Big Rewards
Opportunities for Professional Growth
You will get to do high-powered stuff.
People at the workplace will typically treat you as a key contributor, as if they need you. You are likely to be entrusted with tasks critical to the introduction of new products.
You will get to wear plenty of hats.
One of the most challenging and gratifying results of working from my Singapore base was how the needs of the businesses forced me to wear numerous hats — performing in ways that I'd only heard about at cocktail parties. For example I unexpectedly found myself at the center of a campaign at Hewlett-Packard Singapore that produced a million-selling book in 15 languages — managing projects, negotiating and working with localization and translation companies, liaising with typesetters and other production people in distant parts of the world over the Internet, working on user-interface design, adapting to a speeded-up delivery date because of moves by competitors, interviewing and hiring and becoming expert with state-of-the-art technology in order to meet my deadlines. When I looked back over what I'd accomplished and learned over a short period, I was amazed.
Still another "hat" I had to learn to balance on top of all the other hats was course developer/university lecturer in "Communication and Mass Media," a subject that at that time I knew nothing about. I had to lecture to 250 of these foreign students, a prospect which at first filled me with dread. But I learned how to work with the students, whose preoccupations, training and needs were utterly different from those of North American students. And by now I've learned to teach or work in the area of mass communication.
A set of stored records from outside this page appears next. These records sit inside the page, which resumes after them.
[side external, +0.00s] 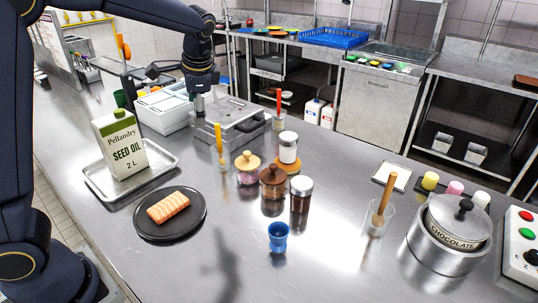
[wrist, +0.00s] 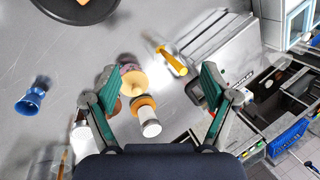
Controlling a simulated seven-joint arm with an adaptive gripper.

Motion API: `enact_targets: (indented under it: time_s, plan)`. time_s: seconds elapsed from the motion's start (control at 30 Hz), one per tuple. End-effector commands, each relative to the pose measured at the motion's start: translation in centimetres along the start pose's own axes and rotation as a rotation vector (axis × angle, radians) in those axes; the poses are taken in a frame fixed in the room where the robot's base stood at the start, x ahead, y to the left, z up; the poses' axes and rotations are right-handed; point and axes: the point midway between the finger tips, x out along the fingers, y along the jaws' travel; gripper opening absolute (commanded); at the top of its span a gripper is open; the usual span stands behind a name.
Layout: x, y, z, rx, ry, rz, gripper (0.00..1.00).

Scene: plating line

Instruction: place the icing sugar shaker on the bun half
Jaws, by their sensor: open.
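In the wrist view the shaker (wrist: 149,121) and the bun half (wrist: 142,104) overlap, with the tan round at the shaker's lower end. My gripper (wrist: 158,70) is open and empty, with its fingers wide apart. In the side view my gripper (side external: 198,108) is up left of the shaker, above the steel container, and touches neither the shaker nor the bun.
Jars with wooden lids (side external: 247,166) (side external: 273,181) and a dark jar (side external: 301,194) crowd the shaker's near side. A steel container (side external: 238,115) lies behind left. A blue cup (side external: 278,238), dark plate (side external: 150,232) and oil can (side external: 121,146) stand nearer.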

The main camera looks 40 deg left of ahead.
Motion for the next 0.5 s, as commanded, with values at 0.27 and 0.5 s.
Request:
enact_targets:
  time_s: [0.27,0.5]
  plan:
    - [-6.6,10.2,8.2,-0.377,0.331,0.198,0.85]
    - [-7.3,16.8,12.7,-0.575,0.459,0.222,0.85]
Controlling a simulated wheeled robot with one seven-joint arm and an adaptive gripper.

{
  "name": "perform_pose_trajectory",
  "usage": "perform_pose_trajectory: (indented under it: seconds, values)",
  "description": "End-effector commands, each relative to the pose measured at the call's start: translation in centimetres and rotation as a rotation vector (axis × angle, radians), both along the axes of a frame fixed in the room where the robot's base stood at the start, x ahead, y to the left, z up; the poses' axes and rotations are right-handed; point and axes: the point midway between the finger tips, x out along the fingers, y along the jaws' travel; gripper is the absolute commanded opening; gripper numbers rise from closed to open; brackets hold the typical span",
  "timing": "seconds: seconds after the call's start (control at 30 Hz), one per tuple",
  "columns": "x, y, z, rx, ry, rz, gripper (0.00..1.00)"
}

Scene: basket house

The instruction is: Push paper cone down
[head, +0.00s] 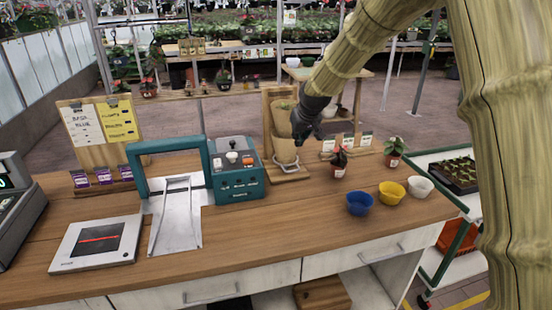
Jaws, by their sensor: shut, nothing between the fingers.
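A tan paper cone (285,150) stands in a wooden stand (291,173) on the counter, with a ring near its lower part. Another tan piece (281,118) shows just above it in the stand, and I cannot tell if it is part of the same cone. My gripper (301,139) is dark and shut, with nothing in it. It points down at the right side of the cone, close to its upper rim. Whether it touches the cone is unclear. The gripper hides part of the stand and cone.
A teal control box (236,170) and a teal frame over a metal plate stand left of the cone. A small potted plant (339,163) and blue (360,203), yellow (391,191) and white (420,187) bowls are on the right. The front counter is mostly clear.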

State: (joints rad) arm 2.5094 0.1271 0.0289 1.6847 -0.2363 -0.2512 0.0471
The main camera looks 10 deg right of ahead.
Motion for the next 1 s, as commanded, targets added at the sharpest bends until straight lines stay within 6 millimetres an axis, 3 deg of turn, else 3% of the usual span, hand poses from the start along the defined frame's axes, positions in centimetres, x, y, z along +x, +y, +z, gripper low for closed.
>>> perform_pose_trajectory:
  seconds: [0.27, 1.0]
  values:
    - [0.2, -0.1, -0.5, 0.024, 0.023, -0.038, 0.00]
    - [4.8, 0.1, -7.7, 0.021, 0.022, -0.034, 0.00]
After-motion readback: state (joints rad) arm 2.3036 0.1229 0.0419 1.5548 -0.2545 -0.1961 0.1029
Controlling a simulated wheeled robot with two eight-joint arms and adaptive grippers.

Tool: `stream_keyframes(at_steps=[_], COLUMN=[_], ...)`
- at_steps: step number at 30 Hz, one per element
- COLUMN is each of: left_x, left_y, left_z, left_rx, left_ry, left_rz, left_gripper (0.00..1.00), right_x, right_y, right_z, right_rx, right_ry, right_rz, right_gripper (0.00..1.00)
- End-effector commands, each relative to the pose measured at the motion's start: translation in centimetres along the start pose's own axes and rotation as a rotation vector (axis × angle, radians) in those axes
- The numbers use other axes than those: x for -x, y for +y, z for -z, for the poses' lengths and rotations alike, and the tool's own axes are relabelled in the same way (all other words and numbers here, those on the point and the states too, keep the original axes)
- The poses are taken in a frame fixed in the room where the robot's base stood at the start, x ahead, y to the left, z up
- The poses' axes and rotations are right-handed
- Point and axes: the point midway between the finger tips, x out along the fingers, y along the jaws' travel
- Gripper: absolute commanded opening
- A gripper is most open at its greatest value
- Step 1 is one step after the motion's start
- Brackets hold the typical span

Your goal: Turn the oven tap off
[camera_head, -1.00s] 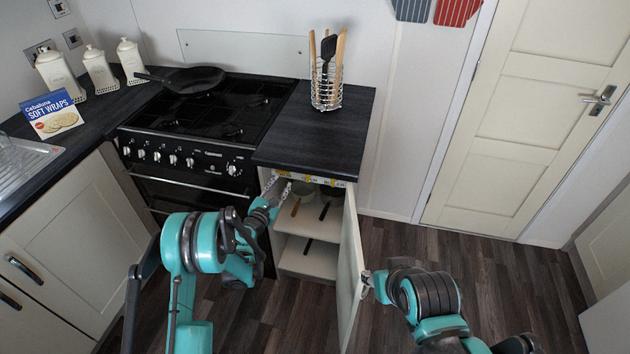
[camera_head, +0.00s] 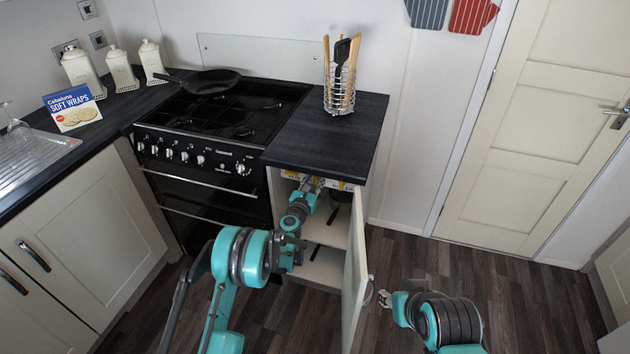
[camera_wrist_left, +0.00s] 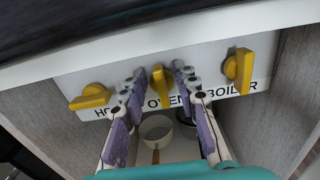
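In the left wrist view, three yellow taps sit on a white labelled panel (camera_wrist_left: 205,62) under the worktop. The middle one, the oven tap (camera_wrist_left: 160,88), stands above the partly covered word "OVEN" with its handle pointing down. My left gripper (camera_wrist_left: 160,80) is open, with one finger on each side of this tap; I cannot tell if either touches it. In the head view my left gripper (camera_head: 312,184) reaches into the top of the open cupboard, and the taps there are mostly hidden. My right gripper (camera_head: 384,298) is beside the cupboard door's handle (camera_head: 369,290); its fingers are unclear.
The left tap (camera_wrist_left: 90,97) and the right tap, labelled "BOILER" (camera_wrist_left: 239,70), flank the fingers. The open cupboard door (camera_head: 354,270) stands to the right of my left arm. A pan (camera_wrist_left: 157,128) lies on the shelf below. The black cooker (camera_head: 205,165) is left of the cupboard.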

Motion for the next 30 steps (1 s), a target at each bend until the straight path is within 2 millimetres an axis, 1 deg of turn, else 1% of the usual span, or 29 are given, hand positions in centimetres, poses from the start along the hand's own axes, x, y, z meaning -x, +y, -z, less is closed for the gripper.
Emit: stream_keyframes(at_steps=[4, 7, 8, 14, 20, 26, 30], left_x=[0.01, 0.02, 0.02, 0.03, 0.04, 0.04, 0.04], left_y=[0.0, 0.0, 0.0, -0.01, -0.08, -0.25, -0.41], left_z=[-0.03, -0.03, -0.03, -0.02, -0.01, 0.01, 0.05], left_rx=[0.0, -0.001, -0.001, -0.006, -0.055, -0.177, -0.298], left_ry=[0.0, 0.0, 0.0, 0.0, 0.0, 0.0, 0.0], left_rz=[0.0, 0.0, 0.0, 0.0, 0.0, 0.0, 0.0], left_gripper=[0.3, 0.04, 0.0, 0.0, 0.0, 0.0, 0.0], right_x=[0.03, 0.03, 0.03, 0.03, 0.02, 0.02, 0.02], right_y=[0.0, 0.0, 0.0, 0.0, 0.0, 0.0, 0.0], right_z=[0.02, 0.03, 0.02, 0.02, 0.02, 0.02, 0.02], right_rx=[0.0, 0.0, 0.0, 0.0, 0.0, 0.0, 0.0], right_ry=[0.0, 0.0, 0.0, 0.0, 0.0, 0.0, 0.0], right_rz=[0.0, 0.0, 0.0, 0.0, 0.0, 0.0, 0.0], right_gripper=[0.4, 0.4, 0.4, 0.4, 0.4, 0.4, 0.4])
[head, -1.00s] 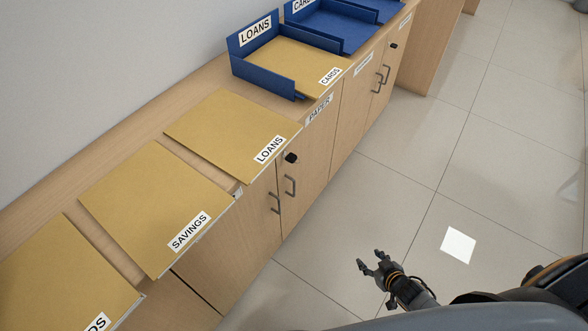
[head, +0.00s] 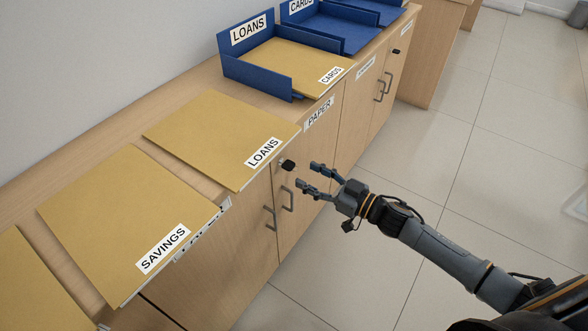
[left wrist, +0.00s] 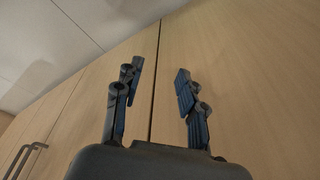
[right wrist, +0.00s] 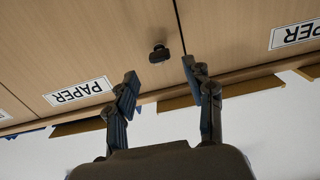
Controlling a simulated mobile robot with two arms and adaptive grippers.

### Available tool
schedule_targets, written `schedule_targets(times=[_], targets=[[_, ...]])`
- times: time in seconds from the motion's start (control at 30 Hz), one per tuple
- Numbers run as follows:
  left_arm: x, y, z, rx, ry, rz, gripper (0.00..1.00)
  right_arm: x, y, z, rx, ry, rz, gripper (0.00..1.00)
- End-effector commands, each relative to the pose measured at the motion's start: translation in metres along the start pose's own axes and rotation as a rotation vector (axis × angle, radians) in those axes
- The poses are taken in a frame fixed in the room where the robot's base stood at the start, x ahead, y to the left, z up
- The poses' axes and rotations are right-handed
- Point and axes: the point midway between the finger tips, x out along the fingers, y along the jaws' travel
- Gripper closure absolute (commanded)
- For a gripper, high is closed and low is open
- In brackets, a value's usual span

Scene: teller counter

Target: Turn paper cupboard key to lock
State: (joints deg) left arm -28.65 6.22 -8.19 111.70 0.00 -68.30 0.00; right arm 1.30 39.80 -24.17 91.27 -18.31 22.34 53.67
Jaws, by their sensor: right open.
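The paper cupboard (head: 305,165) carries a PAPER label (head: 319,112) on its upper edge and has two doors with grey handles. Its black key (head: 288,165) sticks out of the door just below the counter edge. The key also shows in the right wrist view (right wrist: 159,53), just beyond the fingertips and between them. My right gripper (head: 309,175) is open and empty, to the right of the key and apart from it. My left gripper (left wrist: 158,75) is open and empty in front of wooden doors in the left wrist view; the head view does not show it.
Envelopes labelled LOANS (head: 222,138) and SAVINGS (head: 130,220) lie on the counter and overhang its front edge near the key. Blue trays (head: 255,75) stand farther back. Another cupboard with a black key (head: 396,51) is beyond.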

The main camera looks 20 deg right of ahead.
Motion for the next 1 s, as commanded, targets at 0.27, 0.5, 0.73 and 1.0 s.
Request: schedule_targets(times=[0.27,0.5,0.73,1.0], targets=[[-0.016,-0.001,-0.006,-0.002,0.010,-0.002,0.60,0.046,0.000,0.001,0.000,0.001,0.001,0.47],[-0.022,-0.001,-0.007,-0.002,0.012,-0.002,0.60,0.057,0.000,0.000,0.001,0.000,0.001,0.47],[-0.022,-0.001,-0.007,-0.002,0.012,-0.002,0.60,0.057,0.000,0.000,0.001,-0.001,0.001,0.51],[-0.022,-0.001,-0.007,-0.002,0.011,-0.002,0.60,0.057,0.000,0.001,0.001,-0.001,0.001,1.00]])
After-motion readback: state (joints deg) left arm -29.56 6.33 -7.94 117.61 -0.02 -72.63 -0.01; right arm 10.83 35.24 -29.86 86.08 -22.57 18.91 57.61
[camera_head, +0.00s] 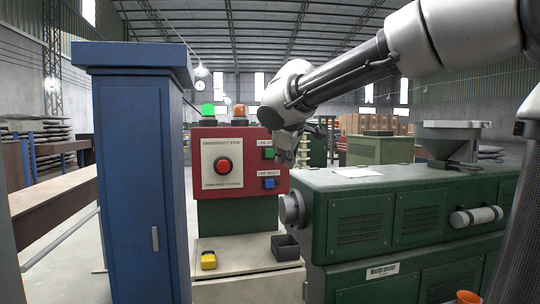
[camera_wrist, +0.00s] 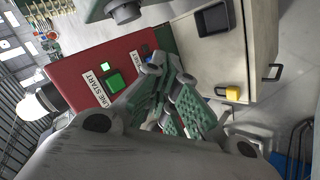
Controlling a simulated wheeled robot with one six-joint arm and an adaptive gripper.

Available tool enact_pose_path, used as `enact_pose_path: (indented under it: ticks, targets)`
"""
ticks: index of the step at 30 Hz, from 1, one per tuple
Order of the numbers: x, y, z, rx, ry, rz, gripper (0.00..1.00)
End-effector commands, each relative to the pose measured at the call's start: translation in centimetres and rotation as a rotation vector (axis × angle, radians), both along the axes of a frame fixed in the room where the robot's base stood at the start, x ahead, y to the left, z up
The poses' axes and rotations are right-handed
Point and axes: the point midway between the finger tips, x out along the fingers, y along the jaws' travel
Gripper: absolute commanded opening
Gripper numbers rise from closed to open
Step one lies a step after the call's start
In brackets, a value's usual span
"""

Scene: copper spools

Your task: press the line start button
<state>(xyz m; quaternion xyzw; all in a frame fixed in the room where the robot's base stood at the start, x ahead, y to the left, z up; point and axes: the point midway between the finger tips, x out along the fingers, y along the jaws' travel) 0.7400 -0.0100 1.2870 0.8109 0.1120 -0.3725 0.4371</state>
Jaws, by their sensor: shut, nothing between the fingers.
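The line start button (camera_head: 268,153) is a green square on the right side of a red control panel (camera_head: 240,140), under a partly covered "LINE ST…" label. In the wrist view the green button (camera_wrist: 114,83) shows clearly beside its "LINE START" label (camera_wrist: 98,90). My gripper (camera_head: 286,158) is in front of the panel's right edge, just right of the button. Its fingers (camera_wrist: 168,76) are shut and empty, with green pads, to the right of the button in the wrist view. I cannot tell whether they touch the panel.
A red emergency stop button (camera_head: 224,166) and a blue button (camera_head: 269,183) share the panel. A green lamp (camera_head: 208,110) and orange lamp (camera_head: 239,111) stand on top. A blue cabinet (camera_head: 142,190) is left, a green machine (camera_head: 400,215) right. A dark bin (camera_head: 285,247) sits below.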

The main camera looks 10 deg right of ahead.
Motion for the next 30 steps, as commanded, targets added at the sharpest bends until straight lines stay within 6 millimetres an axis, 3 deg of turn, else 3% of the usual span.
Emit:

Having to wear all the hats helped make my years in Southeast Asia the best, most satisfying period of my 14 years as a technical communicator. I was able to accomplish things — because I had to do them — that I'd not dreamed I'd know how to do; I carried to completion tasks experts could have proved to be “impossible.” I came back thinking that there wasn't anything I couldn't do.
You will learn about the cultural biases you bring to your work and how to deal with them.
Nancy Hoft provides an excellent discussion of cultural bias and cultural differences in her recent book International Technical Communication.
You can take advantage of business opportunities in regions like Southeast Asia where the economy may seem to explode.
While economies are typically cyclical and never altogether reliable, at any particular time there are always places where business conditions are better. And while the economy in Southeast Asia — the region I know best — is not lately booming the way it was back in, say, 1993, there is nevertheless a burning need to sell products globally. Many of the companies have discovered that they now must sell globally just to survive. And the need to sell in North America, Great Britain, and Australia, among other places, creates an insistent, nagging need for English technical communication. At the same time there is a shortage of writers with the skills to produce the needed documentation, creating excellent bargaining conditions for the writers.
In most places your credentials — even the academic ones — finally mean something.
The less "developed" the place, the more "newly" industrializing, the more your credentials, degrees and skills will be valued and even needed.
Academic credentials are especially highly valued in SE Asia, a further help in working out a good compensation package.
Maybe even good money — but not so fast!
In recent years there have been a number of disappointed souls limping home from Southeast Asia complaining that they had been lured by the (hasty) conclusion that "endless opportunity" was a polite term for quick money. Although substantial financial rewards are possible there and in other regions, one of the prerequisites is that you must devote tremendous time and energy to learning the lay of the land.
Opportunities for Personal Growth
- You will discover that you have a lot to offer.
- You will build enormous confidence.
- You will have a lot that you can learn.
Most dramatically on the personal reward side, working as an independent contractor gave me enough control over my schedule and travel arrangements that I was able to get to several regions of China, north and south Vietnam, Hong Kong, Penang and peninsular Malaysia, Sarawak, Sulawesi, Bali, West and Central Java, North and West Sumatra, and the Spice Islands.
You will be able to connect to people of a sort you would not meet any other way.
Then there are the people I've met, many hundreds of individuals — many of them of a sort I would not have met any other way. I like to imagine that I learned something from each of them, even the hair-splitting bureaucrats. Some I befriended. I now have a network of business and personal relationships that continues though I've moved on to San Francisco.
You will have opportunities to turn yourself inside-out!
On top of all these advantages, my point of view on everything feels as if it has been broadened. I have to an extent emerged from the narrow, parochial American outlook I had been trained with. I feel less disconnected from the world that includes the regions outside North America. I can understand the attitudes of many human beings from other parts of the planet, and I have lost — amazingly — my sense of alienation from them. Far more easily now I can see from the point of view of the set of at least the human beings on earth.
And furthermore, quite unexpectedly, I gained a deepened appreciation of the values and advantages of where I did grow up.
The combination of the cauldron of anxiety, colossal information overload, the hammering of a massive, unremitting workload, a sense that my old life was lost in a haystack a year away on Magellan's boat if I could bear the trip, then unlooked-for help from unfamiliar strangers, and finally my own unexpected ability to bring my resources to bear to make a contribution in so far away a place, so “unlikely,” so unrecognizable a culture — comprised for me almost an inside-out transformation.